**What you are asked to do:**
Search the entries for the word "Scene" and pull out each line that has it.

**Stored rows:**
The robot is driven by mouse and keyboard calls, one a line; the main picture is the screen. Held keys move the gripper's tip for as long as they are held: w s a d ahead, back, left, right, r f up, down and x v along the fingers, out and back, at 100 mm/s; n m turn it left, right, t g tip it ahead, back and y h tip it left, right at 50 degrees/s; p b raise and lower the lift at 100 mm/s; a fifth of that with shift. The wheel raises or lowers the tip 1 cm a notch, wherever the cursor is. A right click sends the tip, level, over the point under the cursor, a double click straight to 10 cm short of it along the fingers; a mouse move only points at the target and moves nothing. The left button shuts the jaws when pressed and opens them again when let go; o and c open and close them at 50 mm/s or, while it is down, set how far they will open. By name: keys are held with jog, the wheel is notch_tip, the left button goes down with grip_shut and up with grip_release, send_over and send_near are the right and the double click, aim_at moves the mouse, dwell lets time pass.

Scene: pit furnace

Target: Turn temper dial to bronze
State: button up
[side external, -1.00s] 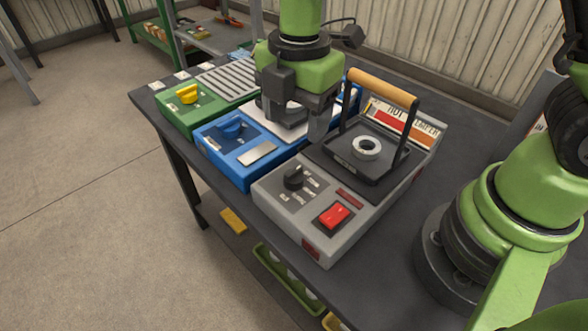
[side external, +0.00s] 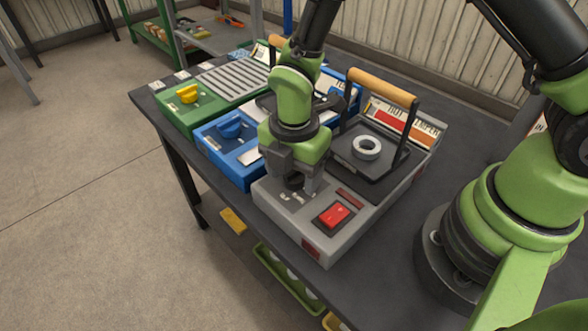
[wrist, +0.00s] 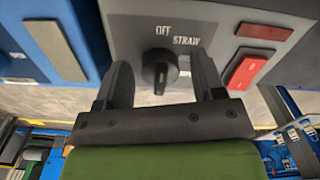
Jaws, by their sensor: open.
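The temper dial is a black round knob (wrist: 160,70) on the front of a grey hot-plate unit (side external: 283,217). In the wrist view, the words OFF and STRAW show on the panel above it; no bronze label is readable. The knob has a raised bar with a pale mark, and I cannot tell which label it points to. My gripper (side external: 293,188) is low over the dial, pointing down. In the wrist view its two dark fingers are open on either side of the knob, with gaps, not visibly touching it. The gripper hides most of the dial in the side view.
A red rocker switch (side external: 334,214) sits on the same panel, right of the dial. Behind is a black plate with a metal ring (side external: 366,147) and a wooden-handled frame (side external: 381,87). Blue (side external: 222,155) and green (side external: 180,122) units with knobs stand to the left.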

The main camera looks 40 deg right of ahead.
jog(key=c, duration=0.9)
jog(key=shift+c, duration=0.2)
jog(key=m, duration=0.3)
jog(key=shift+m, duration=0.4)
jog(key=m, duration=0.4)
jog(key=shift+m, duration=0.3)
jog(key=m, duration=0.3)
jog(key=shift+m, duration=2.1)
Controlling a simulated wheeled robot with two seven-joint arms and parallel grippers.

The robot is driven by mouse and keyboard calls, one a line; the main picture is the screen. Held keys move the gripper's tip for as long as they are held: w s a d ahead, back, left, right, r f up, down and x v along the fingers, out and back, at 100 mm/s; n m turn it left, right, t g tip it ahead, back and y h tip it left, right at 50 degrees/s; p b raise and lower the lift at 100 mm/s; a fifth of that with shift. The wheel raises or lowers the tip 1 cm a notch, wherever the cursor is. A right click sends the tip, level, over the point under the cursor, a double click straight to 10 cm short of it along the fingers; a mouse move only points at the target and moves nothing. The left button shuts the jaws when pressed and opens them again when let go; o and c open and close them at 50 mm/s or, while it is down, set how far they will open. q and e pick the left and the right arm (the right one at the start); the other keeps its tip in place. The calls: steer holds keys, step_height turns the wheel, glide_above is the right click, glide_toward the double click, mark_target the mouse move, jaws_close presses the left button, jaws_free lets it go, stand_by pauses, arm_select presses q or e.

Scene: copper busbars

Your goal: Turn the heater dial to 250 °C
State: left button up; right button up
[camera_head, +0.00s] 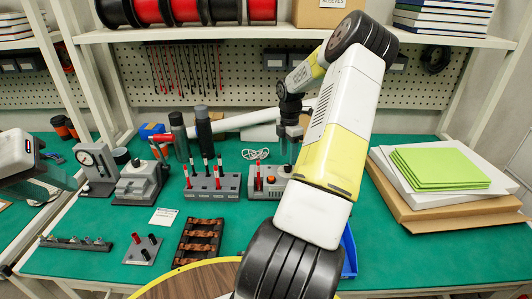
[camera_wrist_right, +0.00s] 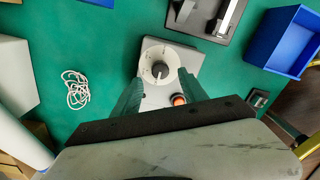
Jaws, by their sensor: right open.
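The heater (camera_wrist_right: 152,101) is a light grey box on the green mat in the right wrist view. Its round dial (camera_wrist_right: 159,70) has a pale ring and a small knob with a dark pointer; the scale marks are too small to read. An orange button (camera_wrist_right: 178,100) sits beside it. My right gripper (camera_wrist_right: 160,78) is open and empty, its fingers on either side of the dial. In the head view the heater (camera_head: 262,193) stands beneath my right gripper (camera_head: 290,150), partly hidden by my arm. My left gripper (camera_head: 62,178) is at the left edge, away from the heater; its jaw opening is unclear.
A grey rack with red-handled tools (camera_head: 213,187) stands left of the heater. A white cable (camera_wrist_right: 76,90) lies nearby. A blue bin (camera_head: 349,256) is partly behind my right arm. Copper busbars (camera_head: 199,240) lie in front. Green sheets (camera_head: 438,167) are stacked on the right.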

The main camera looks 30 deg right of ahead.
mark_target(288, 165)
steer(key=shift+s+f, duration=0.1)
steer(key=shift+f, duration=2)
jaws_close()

**The reply:**
Scene: pit furnace
Scene: copper busbars

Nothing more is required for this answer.